* [What needs to be done]: Where the data below has the string "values", return the whole line.

....

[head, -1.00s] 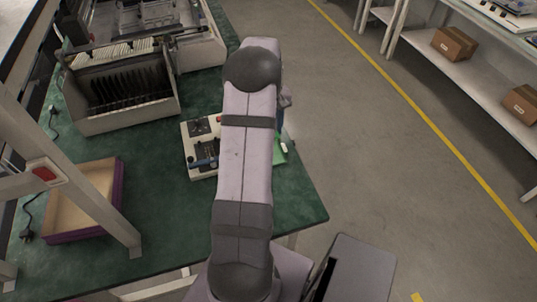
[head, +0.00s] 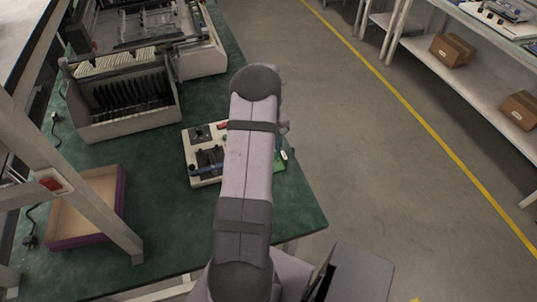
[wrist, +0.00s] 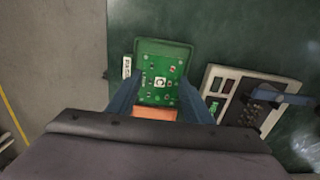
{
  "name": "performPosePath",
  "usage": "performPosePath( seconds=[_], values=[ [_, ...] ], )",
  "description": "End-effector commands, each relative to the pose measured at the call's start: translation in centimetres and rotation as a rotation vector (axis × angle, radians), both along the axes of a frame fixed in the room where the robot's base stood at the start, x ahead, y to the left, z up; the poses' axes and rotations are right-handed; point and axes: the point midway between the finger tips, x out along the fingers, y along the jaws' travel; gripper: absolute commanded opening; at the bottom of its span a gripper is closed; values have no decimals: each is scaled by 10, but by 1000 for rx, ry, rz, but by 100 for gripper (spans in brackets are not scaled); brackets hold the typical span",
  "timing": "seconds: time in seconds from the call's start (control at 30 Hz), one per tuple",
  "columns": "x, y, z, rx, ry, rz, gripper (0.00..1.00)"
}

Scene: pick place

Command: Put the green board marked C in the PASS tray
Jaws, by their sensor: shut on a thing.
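The green board marked C (wrist: 161,83) is between the blue fingers of my gripper (wrist: 160,92) in the wrist view, and the gripper is shut on it. The board appears within the outline of the green PASS tray (wrist: 166,44); I cannot tell whether it touches the tray floor. A white label reading PASS stands at the tray's left side. In the head view my arm hides the board and most of the gripper; only a bit of the PASS tray (head: 281,163) shows to the right of the arm.
A pale fixture (wrist: 268,83) with a blue lever stands right of the tray in the wrist view; it also shows in the head view (head: 194,174). A purple-edged tray (head: 122,190) and a rack of dark boards (head: 128,124) stand further left. The table edge is close to the PASS tray.

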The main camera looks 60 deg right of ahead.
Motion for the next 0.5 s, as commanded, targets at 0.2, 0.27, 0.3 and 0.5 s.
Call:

....

* [Output of the task]:
  "usage": "performPosePath( seconds=[_], values=[ [_, ...] ], )",
  "description": "End-effector commands, each relative to the pose measured at the call's start: translation in centimetres and rotation as a rotation vector (axis × angle, radians), both along the axes of a frame fixed in the room where the robot's base stood at the start, x ahead, y to the left, z up; the poses' axes and rotations are right-handed; point and axes: the point midway between the finger tips, x out along the fingers, y along the jaws' travel; gripper: absolute commanded opening; at the bottom of its span a gripper is closed; values have no decimals: each is scaled by 10, but by 1000 for rx, ry, rz, but by 100 for gripper (spans in brackets are not scaled); brackets hold the typical span",

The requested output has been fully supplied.